Agora eu sei: o papel principal é meu.

Dá-me licença, esse filme não é teu.

Tantas vezes me escondi,

Achei que a culpa era minha

Cansei de esperar por ti,

Eu vou-me salvar sozinha 

Sem calmaria,

Se eu quiser, vou ser furacão

Aqueles dias, só quero ser Aline Frazão

Tu me expões na montra do teu visor

Depois descontas com prosas de amor

Não preciso que me digas quem sou, qual é meu valor, decidas p’ro que ‘tou.

Sim, te quero aqui, mas existo sem ti

Não me limites, eu não vim pra te servir

Não sou teu objeto,

Título de Internet,

Tua coisa,

Entretenimento,

Manchete.

Quem deu moral pra decretares o que valo,

Escolheres o preçário como se eu fosse carne no talho?
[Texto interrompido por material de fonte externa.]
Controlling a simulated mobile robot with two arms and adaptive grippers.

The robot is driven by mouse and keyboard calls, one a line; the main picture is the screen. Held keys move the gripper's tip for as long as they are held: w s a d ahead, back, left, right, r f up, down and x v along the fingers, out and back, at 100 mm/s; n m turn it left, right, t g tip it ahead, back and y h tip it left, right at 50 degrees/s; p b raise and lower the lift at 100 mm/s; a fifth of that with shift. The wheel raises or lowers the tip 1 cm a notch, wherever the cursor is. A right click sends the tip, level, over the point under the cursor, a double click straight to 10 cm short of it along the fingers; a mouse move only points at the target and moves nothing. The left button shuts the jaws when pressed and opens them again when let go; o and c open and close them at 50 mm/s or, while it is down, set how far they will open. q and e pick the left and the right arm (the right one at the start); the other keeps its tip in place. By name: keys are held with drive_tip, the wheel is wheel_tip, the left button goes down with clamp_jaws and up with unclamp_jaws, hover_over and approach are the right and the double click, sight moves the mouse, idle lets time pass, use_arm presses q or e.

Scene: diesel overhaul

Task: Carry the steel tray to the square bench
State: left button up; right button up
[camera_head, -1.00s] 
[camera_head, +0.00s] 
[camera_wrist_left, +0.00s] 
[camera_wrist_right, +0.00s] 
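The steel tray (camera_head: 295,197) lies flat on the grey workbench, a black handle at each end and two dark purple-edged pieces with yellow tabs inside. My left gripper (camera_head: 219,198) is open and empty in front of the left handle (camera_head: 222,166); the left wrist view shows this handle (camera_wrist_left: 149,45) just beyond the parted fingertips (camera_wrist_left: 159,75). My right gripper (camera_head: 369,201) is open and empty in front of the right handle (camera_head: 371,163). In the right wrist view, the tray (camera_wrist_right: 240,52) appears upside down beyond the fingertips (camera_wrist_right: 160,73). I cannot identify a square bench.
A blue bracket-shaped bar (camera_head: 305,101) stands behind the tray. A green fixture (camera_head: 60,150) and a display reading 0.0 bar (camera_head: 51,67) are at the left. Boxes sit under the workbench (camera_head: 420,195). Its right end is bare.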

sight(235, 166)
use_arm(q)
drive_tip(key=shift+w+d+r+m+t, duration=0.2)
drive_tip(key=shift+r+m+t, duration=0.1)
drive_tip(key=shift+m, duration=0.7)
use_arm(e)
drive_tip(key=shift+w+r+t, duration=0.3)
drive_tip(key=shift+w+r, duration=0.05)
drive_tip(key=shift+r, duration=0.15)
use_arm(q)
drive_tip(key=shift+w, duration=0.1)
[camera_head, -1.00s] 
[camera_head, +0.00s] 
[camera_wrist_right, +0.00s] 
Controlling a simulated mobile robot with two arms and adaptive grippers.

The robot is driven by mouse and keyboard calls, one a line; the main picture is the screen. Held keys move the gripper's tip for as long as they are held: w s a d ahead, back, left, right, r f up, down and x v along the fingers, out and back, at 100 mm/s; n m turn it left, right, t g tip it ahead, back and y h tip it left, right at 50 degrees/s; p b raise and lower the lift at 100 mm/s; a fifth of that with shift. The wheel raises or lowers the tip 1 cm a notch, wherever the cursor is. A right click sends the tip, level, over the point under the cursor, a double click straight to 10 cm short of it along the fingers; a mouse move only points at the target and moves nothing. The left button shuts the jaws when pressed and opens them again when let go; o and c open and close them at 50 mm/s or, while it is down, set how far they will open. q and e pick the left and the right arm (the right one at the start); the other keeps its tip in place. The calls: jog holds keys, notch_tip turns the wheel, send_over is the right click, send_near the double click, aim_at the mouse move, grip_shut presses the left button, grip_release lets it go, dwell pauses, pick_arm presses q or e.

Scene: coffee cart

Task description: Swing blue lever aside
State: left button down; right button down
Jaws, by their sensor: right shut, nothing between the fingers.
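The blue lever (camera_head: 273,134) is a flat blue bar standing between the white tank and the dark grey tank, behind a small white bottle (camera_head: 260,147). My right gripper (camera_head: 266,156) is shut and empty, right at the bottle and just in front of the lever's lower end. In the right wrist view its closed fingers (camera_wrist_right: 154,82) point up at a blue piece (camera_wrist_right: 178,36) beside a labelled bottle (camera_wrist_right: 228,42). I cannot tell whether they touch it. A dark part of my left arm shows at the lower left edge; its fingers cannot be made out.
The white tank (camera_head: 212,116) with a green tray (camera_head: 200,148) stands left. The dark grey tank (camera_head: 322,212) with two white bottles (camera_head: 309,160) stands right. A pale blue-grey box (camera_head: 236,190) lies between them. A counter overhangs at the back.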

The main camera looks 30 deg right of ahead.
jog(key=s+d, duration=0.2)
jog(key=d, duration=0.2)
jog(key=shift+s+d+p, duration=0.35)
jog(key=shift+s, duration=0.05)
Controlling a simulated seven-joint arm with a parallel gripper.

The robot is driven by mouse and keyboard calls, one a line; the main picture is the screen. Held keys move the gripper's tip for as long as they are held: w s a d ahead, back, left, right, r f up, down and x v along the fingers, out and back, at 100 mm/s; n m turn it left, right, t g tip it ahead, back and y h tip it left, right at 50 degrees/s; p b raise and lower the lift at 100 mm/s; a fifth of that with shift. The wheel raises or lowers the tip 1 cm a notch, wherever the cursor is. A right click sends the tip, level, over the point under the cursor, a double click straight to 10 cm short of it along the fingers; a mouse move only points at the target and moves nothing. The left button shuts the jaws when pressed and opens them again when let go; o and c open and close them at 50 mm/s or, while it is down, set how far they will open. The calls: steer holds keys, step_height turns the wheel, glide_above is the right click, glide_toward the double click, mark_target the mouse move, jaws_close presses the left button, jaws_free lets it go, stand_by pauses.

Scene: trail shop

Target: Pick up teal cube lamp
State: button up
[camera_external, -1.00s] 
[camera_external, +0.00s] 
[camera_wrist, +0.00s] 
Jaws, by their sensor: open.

Olha o que essa Maria Sem Limites faz!

Não posso ser tua comida, eu sou inteira demais.

Disse pr’eu me comportar

Deu regras pr’eu decorar

E se eu obedecer vai dizer que eu sou

“Grande Mulher”

… Não vou querer.

Aviso, mano:

Não vou querer.

Num corpo só, elas entraram. Sentaram-se e, como se já nos conhecessem, olharam-nos no fundo dos olhos. Esgueirou-se o silêncio tão aguardado nos poucos minutos que sucedem ao início de uma peça e, pouco depois, chegavam-nos os relatos, as interrogações, as reflexões e os desabafos de mulheres que se cruzavam em palco.

Parto Rosa é apresentada como uma análise crítica que toma corpo num monólogo intimista. A peça questiona a condição de mulheres face às imposições rígidas dos papéis de género, sedimentados pela força da socialização e da cultura. Esses papéis – o do homem, o da mulher –, na nossa realidade angolana, como noutras partes do mundo, seguem uma trama verdadeiramente desigual. A performance concentra-se sobre as exigências e os padrões que em parte formam o papel construído da mulher, e reflete sobre a forma como aquelas imposições a destroem. A esses elementos se acrescentam as manifestações violentas – das mais óbvias às supostamente mais subtis – de uma sociedade profundamente machista. A peça aponta também para a maneira como as imposições incidem sobre a formação de identidade de mulheres.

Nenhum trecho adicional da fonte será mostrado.